Improved trade and domestic consumption is needed to spur growth and job creation around the Pacific Rim which the region’s economies are intent on achieving by implementing their deepened commitments to liberalize markets and make it easier to do cross-border business.
APEC researchers shed light on the details this week in Singapore. They did so in conjunction with a Lee Kuan Yew School of Public Policy-hosted analysis of the shifting economic landscape and expansion of policy collaboration between APEC economies throughout this year in Indonesia and heading towards 2014 when China will guide the agenda as chair.
“Stimulus policies to calm financial markets have proven effective but the unstable growth path underscores the need for emerging and developing APEC economies to accelerate rebalancing towards greater private investment and household consumption,” said Dr Denis Hew, Director of the APEC Policy Support Unit. “Enhancing the flow of goods, services, people and capital across borders can help to drive this process.”
The APEC region, which has outperformed the rest of the world during the post-financial crisis period, now accounts for about 57 percent of global gross domestic product and 47 percent of total trade. But APEC growth, which was 4.1 percent in 2012, is expected to slow in 2013 before picking up only gradually in 2014, according to the Policy Support Unit.
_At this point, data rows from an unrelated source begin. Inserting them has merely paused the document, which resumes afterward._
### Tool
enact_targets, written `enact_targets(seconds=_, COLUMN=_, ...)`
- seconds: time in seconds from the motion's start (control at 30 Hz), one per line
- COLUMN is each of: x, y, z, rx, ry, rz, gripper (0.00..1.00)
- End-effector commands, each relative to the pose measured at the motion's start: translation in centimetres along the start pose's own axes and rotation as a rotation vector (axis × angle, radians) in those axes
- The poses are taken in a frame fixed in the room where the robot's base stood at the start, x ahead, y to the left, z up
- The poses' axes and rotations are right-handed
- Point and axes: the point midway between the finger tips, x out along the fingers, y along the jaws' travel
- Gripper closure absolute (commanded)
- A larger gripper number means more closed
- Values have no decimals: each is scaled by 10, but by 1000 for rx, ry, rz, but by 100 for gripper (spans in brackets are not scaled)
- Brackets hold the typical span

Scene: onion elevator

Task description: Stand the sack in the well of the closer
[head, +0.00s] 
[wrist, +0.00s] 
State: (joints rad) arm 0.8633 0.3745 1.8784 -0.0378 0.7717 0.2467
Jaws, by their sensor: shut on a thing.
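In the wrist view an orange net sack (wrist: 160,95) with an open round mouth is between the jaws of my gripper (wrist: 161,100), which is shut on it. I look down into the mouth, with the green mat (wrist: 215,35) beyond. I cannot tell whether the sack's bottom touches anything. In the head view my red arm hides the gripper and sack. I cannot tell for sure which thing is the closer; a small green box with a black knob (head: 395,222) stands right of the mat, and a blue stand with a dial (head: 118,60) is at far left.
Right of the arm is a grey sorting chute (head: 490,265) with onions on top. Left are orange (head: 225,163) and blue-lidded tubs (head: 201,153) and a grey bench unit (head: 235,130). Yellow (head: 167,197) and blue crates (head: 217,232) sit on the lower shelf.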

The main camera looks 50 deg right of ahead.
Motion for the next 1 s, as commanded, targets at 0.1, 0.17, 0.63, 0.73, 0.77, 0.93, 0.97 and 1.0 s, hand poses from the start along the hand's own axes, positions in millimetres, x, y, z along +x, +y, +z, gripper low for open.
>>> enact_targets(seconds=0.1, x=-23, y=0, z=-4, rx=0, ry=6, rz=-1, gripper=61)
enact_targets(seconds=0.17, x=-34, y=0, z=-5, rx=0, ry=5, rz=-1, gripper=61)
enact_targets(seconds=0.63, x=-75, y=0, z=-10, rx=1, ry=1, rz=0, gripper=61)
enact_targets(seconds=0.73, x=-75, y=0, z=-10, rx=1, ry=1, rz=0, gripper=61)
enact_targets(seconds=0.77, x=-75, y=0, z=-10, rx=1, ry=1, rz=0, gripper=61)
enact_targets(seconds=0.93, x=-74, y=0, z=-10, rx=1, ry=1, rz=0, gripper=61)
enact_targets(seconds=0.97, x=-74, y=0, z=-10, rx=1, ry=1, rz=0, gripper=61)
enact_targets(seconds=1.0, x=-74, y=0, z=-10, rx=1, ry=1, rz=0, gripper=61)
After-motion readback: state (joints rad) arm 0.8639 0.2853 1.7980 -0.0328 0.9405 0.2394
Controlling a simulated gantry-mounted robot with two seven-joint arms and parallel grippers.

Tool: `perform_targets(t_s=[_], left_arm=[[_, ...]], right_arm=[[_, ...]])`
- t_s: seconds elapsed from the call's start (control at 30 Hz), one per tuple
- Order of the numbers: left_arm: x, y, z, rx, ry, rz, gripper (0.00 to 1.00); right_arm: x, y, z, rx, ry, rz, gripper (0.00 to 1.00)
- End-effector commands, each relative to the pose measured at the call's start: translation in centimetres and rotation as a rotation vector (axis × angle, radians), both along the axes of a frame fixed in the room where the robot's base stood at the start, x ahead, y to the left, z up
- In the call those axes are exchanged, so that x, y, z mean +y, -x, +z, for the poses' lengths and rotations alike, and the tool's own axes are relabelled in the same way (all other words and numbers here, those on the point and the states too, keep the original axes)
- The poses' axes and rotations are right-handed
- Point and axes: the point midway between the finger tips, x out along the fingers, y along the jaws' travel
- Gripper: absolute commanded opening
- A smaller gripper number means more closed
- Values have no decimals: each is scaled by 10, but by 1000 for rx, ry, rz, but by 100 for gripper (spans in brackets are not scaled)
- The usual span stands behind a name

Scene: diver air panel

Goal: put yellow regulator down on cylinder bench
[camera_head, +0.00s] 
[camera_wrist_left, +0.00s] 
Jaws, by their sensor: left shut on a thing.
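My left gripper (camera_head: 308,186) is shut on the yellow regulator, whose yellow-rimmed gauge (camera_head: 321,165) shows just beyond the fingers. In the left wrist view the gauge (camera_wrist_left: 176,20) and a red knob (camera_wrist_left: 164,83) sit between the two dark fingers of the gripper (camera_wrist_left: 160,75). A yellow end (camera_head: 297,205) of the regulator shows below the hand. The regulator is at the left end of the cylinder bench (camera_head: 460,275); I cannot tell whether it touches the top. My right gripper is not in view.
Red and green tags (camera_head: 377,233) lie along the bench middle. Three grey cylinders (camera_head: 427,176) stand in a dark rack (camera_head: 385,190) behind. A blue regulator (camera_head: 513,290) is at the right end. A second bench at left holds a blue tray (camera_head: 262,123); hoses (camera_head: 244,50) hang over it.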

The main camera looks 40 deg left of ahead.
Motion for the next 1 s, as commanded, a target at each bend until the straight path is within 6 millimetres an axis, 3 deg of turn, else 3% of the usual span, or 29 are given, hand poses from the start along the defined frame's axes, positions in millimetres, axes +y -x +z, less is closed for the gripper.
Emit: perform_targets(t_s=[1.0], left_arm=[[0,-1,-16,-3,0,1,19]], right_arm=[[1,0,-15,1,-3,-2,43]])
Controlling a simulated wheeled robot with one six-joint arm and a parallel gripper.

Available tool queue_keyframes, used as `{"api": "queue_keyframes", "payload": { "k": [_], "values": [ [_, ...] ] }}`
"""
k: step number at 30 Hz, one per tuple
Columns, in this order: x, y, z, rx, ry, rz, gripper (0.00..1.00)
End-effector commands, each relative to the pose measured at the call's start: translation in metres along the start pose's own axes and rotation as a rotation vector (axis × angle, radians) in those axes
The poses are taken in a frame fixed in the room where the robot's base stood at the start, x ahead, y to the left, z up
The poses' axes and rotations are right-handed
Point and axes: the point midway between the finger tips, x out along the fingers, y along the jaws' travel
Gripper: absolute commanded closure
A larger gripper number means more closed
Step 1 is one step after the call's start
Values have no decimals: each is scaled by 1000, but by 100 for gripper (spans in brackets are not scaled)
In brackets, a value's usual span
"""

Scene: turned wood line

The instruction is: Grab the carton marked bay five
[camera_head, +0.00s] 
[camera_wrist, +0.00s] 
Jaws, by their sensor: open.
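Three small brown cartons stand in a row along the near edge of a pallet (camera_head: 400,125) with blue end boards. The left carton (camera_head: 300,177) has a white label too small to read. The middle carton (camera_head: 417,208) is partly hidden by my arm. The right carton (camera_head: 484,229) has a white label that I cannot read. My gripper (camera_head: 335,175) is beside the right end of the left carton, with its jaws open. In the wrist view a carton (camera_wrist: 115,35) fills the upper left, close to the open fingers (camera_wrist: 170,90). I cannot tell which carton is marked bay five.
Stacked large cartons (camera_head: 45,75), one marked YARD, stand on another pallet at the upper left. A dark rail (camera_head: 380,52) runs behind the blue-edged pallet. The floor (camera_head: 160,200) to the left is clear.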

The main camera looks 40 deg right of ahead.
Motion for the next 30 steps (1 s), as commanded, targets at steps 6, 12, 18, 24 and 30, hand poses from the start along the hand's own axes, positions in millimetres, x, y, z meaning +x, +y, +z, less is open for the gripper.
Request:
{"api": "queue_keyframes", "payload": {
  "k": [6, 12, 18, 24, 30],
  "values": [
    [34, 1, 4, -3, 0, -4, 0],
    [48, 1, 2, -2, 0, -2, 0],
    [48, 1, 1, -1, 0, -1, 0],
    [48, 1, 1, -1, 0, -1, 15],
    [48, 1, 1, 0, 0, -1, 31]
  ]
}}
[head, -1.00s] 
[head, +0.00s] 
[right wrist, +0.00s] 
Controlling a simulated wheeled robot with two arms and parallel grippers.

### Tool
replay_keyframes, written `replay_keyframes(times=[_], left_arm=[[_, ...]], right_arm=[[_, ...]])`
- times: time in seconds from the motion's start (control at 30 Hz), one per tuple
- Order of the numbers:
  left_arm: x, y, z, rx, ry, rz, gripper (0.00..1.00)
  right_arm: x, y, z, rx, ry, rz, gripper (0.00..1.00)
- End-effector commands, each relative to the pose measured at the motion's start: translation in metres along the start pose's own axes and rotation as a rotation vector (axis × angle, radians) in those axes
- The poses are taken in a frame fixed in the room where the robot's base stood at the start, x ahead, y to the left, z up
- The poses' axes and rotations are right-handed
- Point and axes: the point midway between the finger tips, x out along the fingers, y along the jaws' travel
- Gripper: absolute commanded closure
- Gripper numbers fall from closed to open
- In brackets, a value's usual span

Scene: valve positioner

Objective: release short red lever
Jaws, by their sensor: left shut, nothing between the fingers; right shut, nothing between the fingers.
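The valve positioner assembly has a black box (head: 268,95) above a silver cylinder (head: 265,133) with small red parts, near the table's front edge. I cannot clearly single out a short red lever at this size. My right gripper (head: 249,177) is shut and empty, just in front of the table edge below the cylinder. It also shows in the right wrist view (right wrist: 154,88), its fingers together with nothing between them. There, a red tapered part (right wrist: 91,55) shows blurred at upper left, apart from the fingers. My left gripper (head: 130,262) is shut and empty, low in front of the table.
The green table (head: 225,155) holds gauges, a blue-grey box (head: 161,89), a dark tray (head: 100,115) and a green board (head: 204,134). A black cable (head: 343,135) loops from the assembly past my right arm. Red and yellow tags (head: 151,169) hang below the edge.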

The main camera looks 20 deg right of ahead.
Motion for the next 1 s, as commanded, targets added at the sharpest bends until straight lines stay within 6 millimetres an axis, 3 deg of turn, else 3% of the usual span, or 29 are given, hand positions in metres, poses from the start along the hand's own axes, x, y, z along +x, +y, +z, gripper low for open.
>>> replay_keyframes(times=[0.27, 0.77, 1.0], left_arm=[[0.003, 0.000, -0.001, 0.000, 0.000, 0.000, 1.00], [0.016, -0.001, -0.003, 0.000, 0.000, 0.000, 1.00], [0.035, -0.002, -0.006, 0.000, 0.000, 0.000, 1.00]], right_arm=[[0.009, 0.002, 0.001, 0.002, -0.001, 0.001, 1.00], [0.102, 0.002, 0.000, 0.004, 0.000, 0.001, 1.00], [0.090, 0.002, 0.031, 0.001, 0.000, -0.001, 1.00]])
“Our immediate focus is on achieving successful outcomes at the 9th WTO Ministerial Conference in December and the conclusion of negotiations to expand product coverage of the Information Technology Agreement prior to that,” Dr Hew explained. “This is obviously a critical moment which APEC is backing with its size and examples of progress in advancing trade liberalization and regional economic integration.”
Within this mix, APEC economies are moving ahead with their commitment to lower tariffs on a list of key environmental goods by 2015 and explore parallel opportunities in the WTO. Other priorities include improving communication between different free trade agreement participants and advancing technical assistance and cooperation to support the ultimate delivery of a Free-Trade Area of the Asia-Pacific.
“As the region’s economies break down trade barriers such as complex customs procedures and improve understanding about issues like government procurement and dispute settlement proceedings, greater connectivity between members is critical to ensuring that businesses and people are in a position to reap the benefits,” said Quynh Le, a macroeconomist with the Policy Support Unit. “An APEC framework is now in place to facilitate this which includes a focus on delivering bankable infrastructure projects through public-private partnerships to support cheaper, more efficient and reliable supply chains.”
“We are seeing important developments underway for the movement of capital in the Asia-Pacific such as a new funds passport pilot that could help to channel savings into productive investment,” Le added.
Expansion of the APEC Business Travel Card scheme and, separately, work to meet a new target of one million intra-APEC university level students per year by 2020, an estimated 25 percent increase from current levels, could have similar impacts in improving the flow of human capital.
“Bringing the region’s talent pool closer together, including students and researchers that will generate the next generation of commercial innovations, is a major focus right now among APEC economies,” Le concluded. “The return on this investment could open the door significantly to a new era of growth in a region of nearly three billion people.”